WHAT THE EXERCISE ASKS: Among the entries below, one stretch runs from the line that contains "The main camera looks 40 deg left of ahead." through the line that contains "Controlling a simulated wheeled". Repeat that stretch exactly, ends included, and only that.

** START DATA PROVIDED **

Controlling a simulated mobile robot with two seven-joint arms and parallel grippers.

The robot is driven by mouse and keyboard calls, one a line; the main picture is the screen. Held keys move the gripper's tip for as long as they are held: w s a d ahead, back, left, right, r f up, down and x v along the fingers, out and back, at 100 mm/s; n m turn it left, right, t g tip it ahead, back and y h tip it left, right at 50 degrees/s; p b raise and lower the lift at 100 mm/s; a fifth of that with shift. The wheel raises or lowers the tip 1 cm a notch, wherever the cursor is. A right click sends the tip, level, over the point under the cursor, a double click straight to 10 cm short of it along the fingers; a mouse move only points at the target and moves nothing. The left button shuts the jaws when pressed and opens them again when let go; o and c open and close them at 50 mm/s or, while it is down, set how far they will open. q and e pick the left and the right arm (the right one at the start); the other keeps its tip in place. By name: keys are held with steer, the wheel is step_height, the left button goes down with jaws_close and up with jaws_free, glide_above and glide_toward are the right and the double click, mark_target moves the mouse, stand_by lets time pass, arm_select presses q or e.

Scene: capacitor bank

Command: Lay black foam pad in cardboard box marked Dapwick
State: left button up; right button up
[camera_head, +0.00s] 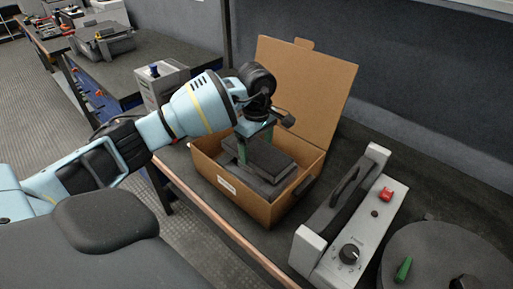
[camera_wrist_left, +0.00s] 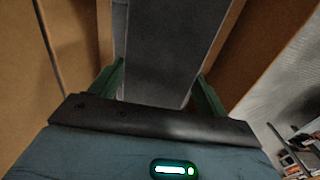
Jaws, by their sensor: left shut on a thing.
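The open cardboard box (camera_head: 312,172) stands on the dark bench with its lid raised at the back. A small white label sits on its front wall, too small to read. My left gripper (camera_head: 255,146) points down into the box, its green fingers shut on a black foam pad (camera_head: 272,163). The pad is inside the box walls, above other dark foam (camera_head: 262,187); whether they touch I cannot tell. In the left wrist view the pad (camera_wrist_left: 162,50) lies between the two green fingertips, with brown box walls on both sides. My right gripper is not in view.
A grey device (camera_head: 372,222) with a handle, a red switch and a black knob stands close to the right of the box. A round dark object (camera_head: 440,255) with a green handle is farther right. A grey case (camera_head: 160,84) stands behind my left arm.

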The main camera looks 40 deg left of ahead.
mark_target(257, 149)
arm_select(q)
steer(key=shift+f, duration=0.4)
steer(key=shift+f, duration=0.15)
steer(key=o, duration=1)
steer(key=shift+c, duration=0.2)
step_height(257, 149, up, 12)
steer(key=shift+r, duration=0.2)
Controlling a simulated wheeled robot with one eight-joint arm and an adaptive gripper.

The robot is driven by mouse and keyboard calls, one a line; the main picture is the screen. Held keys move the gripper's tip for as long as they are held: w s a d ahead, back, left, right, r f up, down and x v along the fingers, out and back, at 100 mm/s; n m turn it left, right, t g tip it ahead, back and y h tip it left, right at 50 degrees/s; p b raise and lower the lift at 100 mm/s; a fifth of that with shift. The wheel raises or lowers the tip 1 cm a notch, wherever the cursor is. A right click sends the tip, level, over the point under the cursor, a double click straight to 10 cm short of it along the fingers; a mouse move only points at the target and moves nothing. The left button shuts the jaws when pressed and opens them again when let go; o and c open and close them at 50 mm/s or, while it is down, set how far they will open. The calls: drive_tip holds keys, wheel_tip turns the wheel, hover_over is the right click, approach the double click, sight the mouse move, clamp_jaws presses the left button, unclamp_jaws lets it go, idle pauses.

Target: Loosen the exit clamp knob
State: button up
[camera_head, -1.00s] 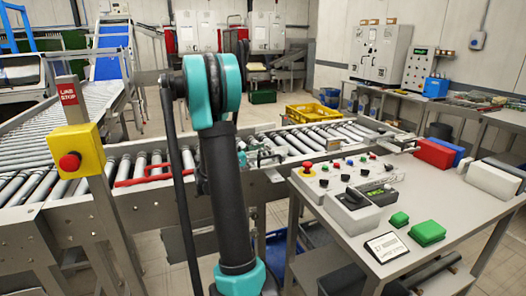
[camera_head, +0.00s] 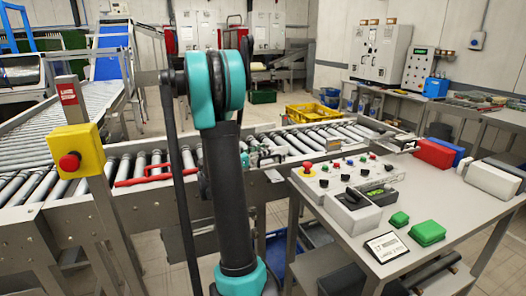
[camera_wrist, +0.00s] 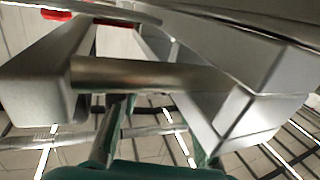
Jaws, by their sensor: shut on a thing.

** END DATA PROVIDED **

TASK RESPONSE:
The main camera looks 40 deg left of ahead.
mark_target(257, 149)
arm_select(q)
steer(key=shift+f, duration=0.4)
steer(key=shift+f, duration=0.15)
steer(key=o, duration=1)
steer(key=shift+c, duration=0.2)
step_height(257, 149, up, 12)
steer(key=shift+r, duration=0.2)
Controlling a simulated wheeled robot with one eight-joint arm and an adaptive gripper.

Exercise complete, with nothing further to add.